Scores of writers scheduled to appear at the Bendigo Writers Festival boycotted the annual literary event last weekend in a powerful protest against the last-minute imposition of a “code of conduct” on all speakers at the festival.

The unprecedented directive, sent to speakers two days before the popular gathering in the regional city northwest of Melbourne, aimed to stifle all discussion of Israel’s war crimes in Gaza at the festival. 

Bendigo Writers Festival, 2023 [Photo: La Trobe University]

La Trobe University, using its role as principal sponsor and program curator, ordered all writers to “avoid language and topics that could be considered inflammatory, divisive or disrespectful.”

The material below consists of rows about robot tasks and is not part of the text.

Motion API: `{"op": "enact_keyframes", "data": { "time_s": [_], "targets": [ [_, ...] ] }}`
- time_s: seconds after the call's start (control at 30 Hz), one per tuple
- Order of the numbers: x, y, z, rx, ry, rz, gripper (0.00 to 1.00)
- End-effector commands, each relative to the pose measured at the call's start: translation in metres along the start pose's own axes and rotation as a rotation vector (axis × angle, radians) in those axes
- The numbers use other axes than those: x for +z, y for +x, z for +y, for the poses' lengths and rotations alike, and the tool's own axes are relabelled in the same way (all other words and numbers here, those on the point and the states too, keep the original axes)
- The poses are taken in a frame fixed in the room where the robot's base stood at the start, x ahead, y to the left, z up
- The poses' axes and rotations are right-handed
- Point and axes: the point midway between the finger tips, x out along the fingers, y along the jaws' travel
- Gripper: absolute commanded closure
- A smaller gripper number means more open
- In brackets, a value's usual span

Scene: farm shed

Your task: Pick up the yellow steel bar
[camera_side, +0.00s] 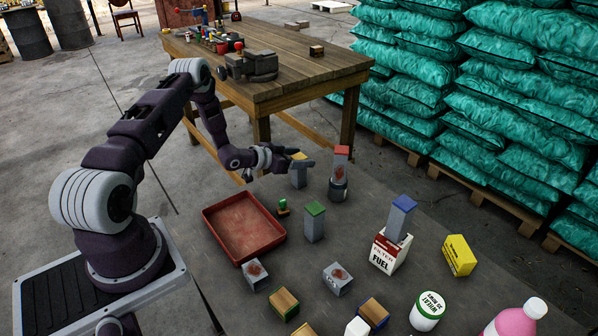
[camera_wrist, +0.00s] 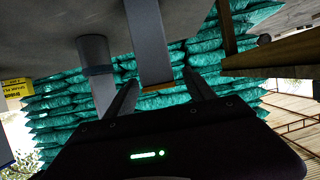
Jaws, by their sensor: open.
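The yellow steel bar is a grey upright bar (camera_side: 299,178) with a yellow top, standing on the grey work surface. My gripper (camera_side: 303,163) is open at the bar's upper end, its fingers pointing right and partly covering it. In the wrist view, which looks upside down, the bar (camera_wrist: 149,40) hangs from the top of the picture. Its yellow-orange end lies between the two open fingertips (camera_wrist: 161,80). I cannot tell whether either finger touches it.
A red-topped bar (camera_side: 340,160) stands in a dark round holder close to the right. A green-topped bar (camera_side: 314,223) stands nearer the camera, beside a red tray (camera_side: 209,233). A blue-topped bar (camera_side: 400,218) stands in a fuel box (camera_side: 385,253). A wooden table (camera_side: 290,88) is behind.

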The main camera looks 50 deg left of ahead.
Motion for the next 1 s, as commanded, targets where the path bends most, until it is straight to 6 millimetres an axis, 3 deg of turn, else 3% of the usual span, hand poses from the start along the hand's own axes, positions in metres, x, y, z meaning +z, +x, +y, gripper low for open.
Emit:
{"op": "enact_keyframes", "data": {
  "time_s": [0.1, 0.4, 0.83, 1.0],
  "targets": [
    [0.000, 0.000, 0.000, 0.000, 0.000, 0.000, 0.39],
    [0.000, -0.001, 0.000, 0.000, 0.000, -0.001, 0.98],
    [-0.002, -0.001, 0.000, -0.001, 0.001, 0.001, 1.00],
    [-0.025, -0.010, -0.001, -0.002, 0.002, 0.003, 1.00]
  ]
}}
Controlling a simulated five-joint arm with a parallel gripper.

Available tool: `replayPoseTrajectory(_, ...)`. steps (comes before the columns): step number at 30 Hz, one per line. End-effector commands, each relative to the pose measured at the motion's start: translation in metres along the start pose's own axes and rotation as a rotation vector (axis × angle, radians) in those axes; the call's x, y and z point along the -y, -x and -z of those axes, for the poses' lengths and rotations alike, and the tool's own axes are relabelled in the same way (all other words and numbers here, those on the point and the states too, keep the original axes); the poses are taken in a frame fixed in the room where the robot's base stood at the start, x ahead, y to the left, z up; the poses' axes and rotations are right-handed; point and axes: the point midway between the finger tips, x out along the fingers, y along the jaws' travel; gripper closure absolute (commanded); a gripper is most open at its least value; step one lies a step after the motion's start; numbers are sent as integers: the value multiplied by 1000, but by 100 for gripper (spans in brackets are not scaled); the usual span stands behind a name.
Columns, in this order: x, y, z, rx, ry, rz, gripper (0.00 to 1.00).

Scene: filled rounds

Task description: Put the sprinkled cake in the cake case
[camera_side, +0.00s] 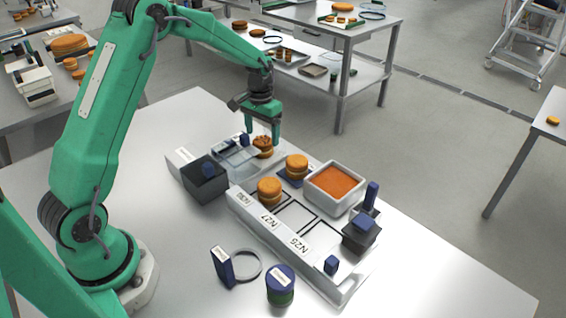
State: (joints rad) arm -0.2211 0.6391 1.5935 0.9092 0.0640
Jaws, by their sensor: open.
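The sprinkled cake (263,142), an orange-brown round with dark specks on top, sits at the far end of the row of fixtures on the white table. My gripper (264,134) is open just above and around it, its green fingers pointing down. I cannot tell whether the fingers touch the cake. A flat, clear-looking case (236,157) with small blue parts lies just left of the cake; it may be the cake case, but its label is not readable.
Two plain filled rounds (297,166) (269,190) stand nearer. A white tub of orange filling (335,182) is right of them. A ring tool (222,266) and a jar (280,290) stand in front.

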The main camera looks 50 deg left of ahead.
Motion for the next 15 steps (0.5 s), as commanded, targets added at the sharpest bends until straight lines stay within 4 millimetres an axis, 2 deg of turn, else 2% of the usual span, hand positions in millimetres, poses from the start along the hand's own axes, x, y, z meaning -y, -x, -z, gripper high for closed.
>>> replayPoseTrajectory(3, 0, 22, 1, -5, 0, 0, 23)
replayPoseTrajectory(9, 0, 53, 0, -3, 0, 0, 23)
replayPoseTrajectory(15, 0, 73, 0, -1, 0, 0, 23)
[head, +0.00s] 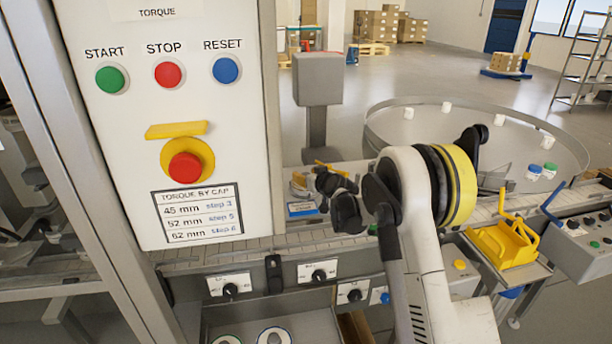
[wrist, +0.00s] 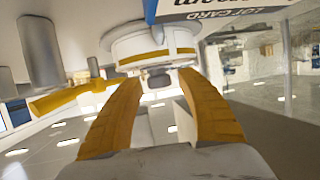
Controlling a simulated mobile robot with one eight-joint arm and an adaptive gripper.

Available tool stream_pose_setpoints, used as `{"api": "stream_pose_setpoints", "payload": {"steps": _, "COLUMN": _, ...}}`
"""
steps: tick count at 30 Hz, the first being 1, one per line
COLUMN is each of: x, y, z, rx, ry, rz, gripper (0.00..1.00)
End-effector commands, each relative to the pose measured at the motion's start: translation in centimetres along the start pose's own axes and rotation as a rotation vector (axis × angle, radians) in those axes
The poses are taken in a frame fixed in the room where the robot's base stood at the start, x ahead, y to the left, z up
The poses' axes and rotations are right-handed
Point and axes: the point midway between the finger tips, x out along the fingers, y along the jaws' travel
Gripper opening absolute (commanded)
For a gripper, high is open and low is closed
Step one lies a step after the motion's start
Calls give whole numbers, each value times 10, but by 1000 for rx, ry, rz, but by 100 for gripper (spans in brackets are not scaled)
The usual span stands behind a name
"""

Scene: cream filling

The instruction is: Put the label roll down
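My gripper (head: 340,196) is over the conveyor in the head view, seen from behind and partly hidden by my wrist. In the wrist view its two orange-yellow fingers (wrist: 158,82) stand apart, with a gap and no object clearly held between them. A white round object with a yellow band (wrist: 152,48) is just beyond the fingertips; I cannot tell whether it is the label roll. A small tan and yellow object (head: 299,184) is left of my gripper in the head view, beside a blue and white card (head: 301,209). No label roll is clearly identifiable.
The control panel (head: 200,130) stands close on the left. A grey tray (head: 305,328) below holds white rings, cut off by the frame. A yellow holder (head: 503,243) is at the right. A round table (head: 390,118) with white and coloured caps lies behind my arm.

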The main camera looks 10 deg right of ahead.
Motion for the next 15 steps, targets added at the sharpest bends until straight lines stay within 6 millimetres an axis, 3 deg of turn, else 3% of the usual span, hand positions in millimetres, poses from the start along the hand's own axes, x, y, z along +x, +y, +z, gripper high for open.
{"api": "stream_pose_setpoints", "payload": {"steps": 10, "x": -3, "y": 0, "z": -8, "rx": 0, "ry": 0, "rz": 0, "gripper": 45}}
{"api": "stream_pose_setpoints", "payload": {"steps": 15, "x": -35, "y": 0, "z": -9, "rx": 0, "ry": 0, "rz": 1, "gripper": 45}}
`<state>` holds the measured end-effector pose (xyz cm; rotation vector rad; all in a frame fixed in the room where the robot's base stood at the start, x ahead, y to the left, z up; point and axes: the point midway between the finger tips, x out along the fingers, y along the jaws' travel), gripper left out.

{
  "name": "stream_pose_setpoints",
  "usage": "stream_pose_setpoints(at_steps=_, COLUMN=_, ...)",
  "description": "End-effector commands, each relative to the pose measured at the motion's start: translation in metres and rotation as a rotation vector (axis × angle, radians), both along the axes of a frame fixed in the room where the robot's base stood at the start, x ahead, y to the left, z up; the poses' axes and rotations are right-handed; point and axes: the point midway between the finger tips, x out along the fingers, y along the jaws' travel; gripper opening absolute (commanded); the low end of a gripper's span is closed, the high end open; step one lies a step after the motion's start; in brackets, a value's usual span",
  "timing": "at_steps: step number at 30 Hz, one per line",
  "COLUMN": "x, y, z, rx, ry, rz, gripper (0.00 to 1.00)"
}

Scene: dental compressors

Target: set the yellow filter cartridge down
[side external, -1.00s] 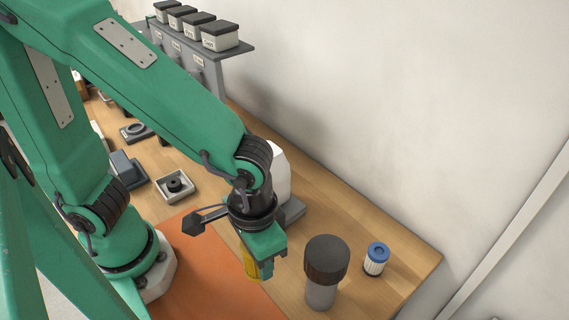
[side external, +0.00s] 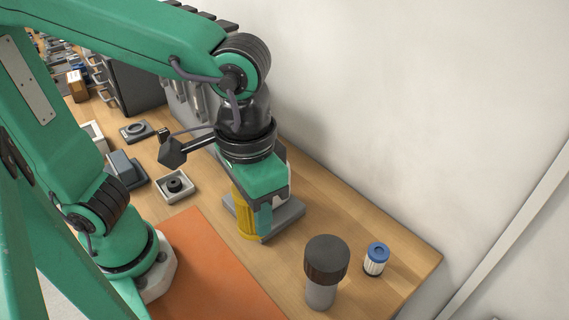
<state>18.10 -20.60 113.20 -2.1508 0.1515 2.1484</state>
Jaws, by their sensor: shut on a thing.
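The yellow filter cartridge (side external: 243,213) is upright in my gripper (side external: 256,218), which is shut on it. The gripper's green finger covers its right side. The cartridge is in front of a grey base plate (side external: 284,219) that carries a white body, mostly hidden behind my gripper. I cannot tell whether the cartridge's lower end touches anything or hangs in the air.
A grey cylinder with a dark cap (side external: 326,260) and a blue-capped white cartridge (side external: 376,259) stand on the wooden bench at the right. An orange mat (side external: 210,270) lies in front. A small tray with a black part (side external: 175,187) is at left.

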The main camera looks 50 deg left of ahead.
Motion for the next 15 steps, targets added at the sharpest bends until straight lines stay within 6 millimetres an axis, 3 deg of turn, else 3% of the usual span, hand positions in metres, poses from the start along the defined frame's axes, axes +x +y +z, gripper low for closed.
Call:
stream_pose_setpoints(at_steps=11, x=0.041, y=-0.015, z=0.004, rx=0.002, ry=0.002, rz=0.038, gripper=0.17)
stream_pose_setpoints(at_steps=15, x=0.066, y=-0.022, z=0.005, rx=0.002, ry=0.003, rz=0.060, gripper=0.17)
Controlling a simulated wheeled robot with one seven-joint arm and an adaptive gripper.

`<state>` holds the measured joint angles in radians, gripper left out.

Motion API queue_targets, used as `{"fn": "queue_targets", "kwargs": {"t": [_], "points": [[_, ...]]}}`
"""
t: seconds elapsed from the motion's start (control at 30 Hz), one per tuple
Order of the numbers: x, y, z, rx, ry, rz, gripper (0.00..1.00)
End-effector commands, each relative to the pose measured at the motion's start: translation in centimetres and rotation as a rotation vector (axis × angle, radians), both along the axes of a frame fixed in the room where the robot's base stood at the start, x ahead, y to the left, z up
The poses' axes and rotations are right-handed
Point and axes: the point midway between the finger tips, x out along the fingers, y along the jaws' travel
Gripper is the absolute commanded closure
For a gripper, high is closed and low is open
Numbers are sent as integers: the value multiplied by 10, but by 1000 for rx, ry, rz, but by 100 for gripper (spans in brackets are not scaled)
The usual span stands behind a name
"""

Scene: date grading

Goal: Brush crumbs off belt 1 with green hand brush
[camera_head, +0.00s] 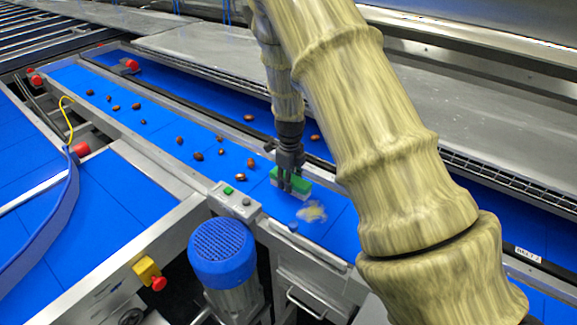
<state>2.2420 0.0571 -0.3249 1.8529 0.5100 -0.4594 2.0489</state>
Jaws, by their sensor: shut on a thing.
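My gripper (287,183) is shut on the green hand brush (303,183), low over the near blue belt (337,226). The brush has a green body with a pale lower edge, and whether its bristles touch the belt is hard to tell. A small patch of pale crumbs (312,212) lies on the belt just in front of the brush, slightly to its right. My arm covers the belt to the right of the crumbs.
Several brown dates (198,156) lie scattered on the belt left of the brush. A control box with buttons (235,199) and a blue motor (222,252) stand at the near edge. A second blue belt (205,97) runs behind a divider. A red button (158,284) sits lower left.

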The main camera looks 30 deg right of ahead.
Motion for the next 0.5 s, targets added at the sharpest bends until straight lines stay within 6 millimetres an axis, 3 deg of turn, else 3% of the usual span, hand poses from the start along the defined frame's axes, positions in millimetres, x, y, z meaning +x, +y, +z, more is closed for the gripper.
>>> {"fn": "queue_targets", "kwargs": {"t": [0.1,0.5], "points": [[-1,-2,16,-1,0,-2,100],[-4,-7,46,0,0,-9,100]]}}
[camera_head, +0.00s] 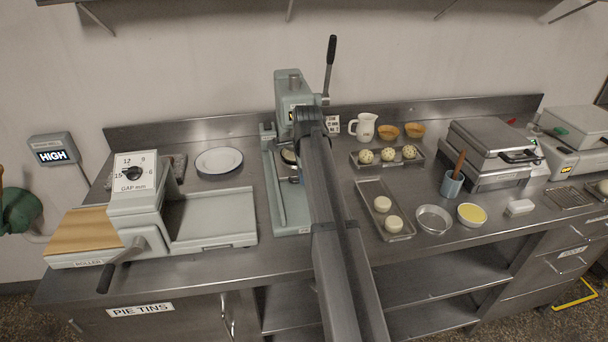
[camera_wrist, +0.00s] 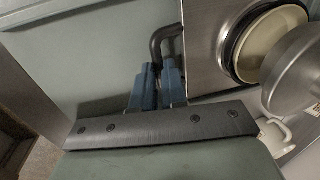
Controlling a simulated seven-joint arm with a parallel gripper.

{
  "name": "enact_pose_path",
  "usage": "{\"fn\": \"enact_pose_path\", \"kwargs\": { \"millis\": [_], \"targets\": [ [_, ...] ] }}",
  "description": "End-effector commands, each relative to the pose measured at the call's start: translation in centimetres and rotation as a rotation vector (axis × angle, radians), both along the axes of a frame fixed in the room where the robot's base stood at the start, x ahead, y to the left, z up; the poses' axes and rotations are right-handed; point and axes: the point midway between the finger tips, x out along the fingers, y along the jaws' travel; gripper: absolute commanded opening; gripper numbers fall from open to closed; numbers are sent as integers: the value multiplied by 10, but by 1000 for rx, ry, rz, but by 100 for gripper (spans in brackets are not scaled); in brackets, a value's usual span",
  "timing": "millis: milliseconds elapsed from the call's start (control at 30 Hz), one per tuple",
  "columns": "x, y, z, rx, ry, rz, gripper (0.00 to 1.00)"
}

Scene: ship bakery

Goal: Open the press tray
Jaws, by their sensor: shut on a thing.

Participants were told they had to commit to La Trobe University’s “Anti-Racism Plan,” a 17-page document that adopts Universities Australia’s definition of antisemitism—one that deliberately conflates Jewish people, a historically oppressed minority, with the reactionary exclusivist state of Israel, an imperialist outpost of US-NATO strategy in the Middle East.

That definition, which asserts that most Jewish Australians regard Zionism as “a core part of their Jewish identity,” was crafted to brand all criticism or exposure of Israeli war crimes as racism.

The censorship of last weekend’s festival followed a backroom campaign by the Australian Academic Alliance Against Antisemitism (5A), a group of Zionist academics from 31 universities.

In a letter sent to the La Trobe University vice-chancellor and deputy vice-chancellor, as well as the Bendigo Writers Festival organisers, the 5A group denounced the festival for featuring Palestinian-Australian academic Randa Abdel-Fattah as a keynote speaker. It branded Abdel-Fattah as “an extremist anti-Israel and antisemitic activist” and slanderously accused her of being “a direct threat to the Jewish community.”

Confronted with the festival’s anti-democratic directive, Abdel-Fattah withdrew, followed by dozens of other writers and La Trobe history professor Claire Wright, who had curated the university’s program at the event. They were joined by Evelyn Araluen, Jess Hill, Claire G. Coleman, Paul Daley, Melanie Cheng, Jock Serong, Thomas Mayo, Cher Tan, Madison Griffiths, Kelly Gardiner, and scores of others, along with the event’s principal book supplier.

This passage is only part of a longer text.